### Objective
Below are records. Copy every line with "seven" in it.

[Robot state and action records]

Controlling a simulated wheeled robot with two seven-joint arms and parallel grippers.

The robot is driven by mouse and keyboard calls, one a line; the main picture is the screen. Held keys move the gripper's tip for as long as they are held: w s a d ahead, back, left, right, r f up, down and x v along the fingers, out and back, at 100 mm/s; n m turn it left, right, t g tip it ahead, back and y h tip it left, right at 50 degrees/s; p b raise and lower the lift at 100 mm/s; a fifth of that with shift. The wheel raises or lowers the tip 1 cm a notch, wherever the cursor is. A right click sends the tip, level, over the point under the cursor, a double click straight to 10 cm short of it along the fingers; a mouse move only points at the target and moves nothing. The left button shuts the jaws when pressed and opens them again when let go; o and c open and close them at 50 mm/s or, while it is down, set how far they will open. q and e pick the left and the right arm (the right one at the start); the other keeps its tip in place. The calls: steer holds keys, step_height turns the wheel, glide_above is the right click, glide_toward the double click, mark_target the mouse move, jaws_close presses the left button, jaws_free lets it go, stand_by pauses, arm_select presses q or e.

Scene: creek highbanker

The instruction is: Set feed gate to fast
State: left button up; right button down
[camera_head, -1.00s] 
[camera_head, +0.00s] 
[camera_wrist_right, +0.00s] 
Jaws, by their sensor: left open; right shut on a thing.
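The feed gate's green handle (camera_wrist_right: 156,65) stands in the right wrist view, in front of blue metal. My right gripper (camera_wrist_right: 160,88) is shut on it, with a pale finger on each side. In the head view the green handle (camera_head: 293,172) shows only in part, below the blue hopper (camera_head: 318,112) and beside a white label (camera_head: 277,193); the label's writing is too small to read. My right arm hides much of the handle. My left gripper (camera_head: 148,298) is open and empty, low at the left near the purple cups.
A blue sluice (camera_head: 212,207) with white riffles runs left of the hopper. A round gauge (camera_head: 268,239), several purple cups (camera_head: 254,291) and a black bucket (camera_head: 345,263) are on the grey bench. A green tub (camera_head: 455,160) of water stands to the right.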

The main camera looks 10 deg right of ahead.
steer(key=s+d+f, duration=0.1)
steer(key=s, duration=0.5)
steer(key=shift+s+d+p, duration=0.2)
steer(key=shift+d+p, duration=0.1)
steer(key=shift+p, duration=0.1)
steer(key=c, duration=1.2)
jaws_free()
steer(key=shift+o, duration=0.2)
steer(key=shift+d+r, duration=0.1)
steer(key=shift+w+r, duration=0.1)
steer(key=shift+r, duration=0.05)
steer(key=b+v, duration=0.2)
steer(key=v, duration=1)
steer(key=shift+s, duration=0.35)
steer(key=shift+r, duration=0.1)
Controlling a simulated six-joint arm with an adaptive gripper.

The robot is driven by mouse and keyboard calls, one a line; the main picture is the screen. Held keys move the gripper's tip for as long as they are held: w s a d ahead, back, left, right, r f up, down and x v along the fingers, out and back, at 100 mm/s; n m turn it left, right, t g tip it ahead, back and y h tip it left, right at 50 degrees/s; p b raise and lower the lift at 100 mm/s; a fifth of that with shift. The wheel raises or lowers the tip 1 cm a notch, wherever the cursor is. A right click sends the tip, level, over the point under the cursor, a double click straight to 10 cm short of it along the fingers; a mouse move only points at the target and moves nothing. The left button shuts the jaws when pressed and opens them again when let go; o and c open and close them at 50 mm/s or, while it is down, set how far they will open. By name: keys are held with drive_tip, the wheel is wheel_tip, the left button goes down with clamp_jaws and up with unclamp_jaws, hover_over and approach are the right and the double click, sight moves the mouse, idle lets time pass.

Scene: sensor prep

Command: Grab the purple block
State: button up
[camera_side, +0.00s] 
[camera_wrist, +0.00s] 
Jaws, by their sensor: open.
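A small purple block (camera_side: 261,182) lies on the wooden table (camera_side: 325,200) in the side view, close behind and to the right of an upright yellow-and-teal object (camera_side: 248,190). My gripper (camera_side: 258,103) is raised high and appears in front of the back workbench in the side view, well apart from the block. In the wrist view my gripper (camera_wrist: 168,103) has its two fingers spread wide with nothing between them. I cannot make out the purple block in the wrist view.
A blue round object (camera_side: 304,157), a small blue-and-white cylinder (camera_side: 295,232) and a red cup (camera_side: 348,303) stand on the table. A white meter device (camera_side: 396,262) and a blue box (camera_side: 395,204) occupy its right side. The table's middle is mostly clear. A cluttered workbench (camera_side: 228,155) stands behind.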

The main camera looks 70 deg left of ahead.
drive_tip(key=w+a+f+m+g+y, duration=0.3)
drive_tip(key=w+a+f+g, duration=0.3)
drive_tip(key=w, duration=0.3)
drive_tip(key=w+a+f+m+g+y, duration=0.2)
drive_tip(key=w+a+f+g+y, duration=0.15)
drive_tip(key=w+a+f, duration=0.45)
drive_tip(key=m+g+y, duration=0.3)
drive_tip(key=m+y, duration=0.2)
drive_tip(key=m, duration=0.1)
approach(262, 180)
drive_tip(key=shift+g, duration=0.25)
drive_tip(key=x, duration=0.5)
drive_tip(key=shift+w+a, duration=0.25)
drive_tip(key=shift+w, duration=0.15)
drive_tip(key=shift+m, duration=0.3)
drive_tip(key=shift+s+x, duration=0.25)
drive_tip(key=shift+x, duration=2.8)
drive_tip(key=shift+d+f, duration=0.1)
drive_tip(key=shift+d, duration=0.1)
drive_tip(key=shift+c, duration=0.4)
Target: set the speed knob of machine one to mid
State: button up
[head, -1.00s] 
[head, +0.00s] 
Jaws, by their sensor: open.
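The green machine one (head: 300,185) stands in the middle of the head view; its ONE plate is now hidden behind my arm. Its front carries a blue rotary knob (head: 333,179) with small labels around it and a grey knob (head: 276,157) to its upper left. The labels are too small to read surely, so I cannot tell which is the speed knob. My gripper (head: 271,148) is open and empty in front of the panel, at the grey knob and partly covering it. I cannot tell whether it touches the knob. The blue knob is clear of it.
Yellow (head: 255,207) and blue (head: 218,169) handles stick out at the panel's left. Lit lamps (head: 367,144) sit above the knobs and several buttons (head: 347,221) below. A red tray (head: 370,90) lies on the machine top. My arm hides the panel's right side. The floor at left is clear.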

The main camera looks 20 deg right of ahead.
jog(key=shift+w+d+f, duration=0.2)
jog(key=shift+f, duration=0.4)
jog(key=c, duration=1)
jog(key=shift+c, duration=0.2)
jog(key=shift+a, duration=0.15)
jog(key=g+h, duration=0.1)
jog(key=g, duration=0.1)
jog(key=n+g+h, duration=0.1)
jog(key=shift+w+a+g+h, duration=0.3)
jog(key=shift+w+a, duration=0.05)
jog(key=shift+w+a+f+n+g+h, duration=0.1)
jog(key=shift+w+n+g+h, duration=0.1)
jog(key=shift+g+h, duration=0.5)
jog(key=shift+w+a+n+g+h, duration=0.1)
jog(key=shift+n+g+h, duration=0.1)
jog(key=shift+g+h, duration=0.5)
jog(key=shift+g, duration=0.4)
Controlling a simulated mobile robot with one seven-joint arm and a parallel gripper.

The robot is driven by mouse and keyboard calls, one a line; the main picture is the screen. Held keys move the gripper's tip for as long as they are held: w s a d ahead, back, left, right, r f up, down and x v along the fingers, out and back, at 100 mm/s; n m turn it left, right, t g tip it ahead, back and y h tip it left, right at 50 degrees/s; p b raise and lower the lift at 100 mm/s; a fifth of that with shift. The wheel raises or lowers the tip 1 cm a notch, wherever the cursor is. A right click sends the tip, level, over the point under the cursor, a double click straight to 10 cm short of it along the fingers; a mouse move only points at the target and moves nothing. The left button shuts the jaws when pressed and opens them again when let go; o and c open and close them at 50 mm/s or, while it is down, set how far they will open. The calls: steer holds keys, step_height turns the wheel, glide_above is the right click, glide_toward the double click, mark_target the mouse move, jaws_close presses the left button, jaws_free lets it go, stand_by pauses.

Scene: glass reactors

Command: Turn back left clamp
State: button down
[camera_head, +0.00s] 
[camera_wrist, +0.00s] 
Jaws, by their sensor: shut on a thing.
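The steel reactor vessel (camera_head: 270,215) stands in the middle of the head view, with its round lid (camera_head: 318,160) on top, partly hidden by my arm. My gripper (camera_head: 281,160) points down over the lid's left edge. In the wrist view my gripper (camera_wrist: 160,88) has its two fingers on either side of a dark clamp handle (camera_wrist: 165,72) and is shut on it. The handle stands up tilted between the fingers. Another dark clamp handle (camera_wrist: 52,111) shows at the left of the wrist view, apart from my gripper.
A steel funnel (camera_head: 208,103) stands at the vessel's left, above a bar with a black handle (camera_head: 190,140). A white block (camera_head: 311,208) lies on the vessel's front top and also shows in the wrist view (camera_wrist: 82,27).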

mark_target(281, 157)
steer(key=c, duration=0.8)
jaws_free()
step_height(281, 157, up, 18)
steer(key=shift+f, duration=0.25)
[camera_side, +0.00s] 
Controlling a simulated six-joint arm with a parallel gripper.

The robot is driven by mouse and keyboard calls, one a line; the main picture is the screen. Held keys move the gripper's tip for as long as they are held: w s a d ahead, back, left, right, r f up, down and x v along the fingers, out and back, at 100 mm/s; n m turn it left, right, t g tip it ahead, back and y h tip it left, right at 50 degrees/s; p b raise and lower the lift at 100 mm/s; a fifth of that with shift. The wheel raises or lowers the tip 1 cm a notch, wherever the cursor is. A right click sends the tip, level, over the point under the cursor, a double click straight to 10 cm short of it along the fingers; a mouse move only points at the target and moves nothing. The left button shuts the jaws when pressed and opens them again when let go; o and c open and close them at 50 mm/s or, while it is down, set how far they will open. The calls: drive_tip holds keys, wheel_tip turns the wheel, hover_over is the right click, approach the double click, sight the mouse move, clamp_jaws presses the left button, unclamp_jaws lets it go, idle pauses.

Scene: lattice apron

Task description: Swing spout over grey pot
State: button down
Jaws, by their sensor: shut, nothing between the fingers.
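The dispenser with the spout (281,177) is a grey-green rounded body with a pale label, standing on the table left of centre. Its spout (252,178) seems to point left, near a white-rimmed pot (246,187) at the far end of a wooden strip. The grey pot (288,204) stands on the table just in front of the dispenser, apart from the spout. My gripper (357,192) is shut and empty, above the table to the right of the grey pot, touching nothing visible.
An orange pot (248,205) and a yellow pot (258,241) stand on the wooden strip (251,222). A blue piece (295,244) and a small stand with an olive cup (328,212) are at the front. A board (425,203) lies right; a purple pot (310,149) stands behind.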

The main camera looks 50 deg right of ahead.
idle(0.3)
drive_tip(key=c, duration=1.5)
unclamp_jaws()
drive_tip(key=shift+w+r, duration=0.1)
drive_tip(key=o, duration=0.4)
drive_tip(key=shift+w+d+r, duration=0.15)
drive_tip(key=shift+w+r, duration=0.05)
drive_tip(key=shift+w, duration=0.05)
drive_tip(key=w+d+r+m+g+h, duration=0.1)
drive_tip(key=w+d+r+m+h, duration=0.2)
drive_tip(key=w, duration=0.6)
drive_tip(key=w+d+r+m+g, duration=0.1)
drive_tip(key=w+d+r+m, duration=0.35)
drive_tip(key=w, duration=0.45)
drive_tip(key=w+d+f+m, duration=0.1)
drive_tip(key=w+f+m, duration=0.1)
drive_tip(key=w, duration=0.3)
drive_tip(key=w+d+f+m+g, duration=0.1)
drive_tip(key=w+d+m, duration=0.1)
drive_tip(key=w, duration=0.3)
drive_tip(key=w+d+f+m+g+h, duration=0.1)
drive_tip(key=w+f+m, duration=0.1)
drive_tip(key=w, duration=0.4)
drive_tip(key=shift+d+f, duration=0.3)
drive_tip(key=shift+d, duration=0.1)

### Answer for the task
Controlling a simulated wheeled robot with two seven-joint arms and parallel grippers.
Controlling a simulated mobile robot with one seven-joint arm and a parallel gripper.

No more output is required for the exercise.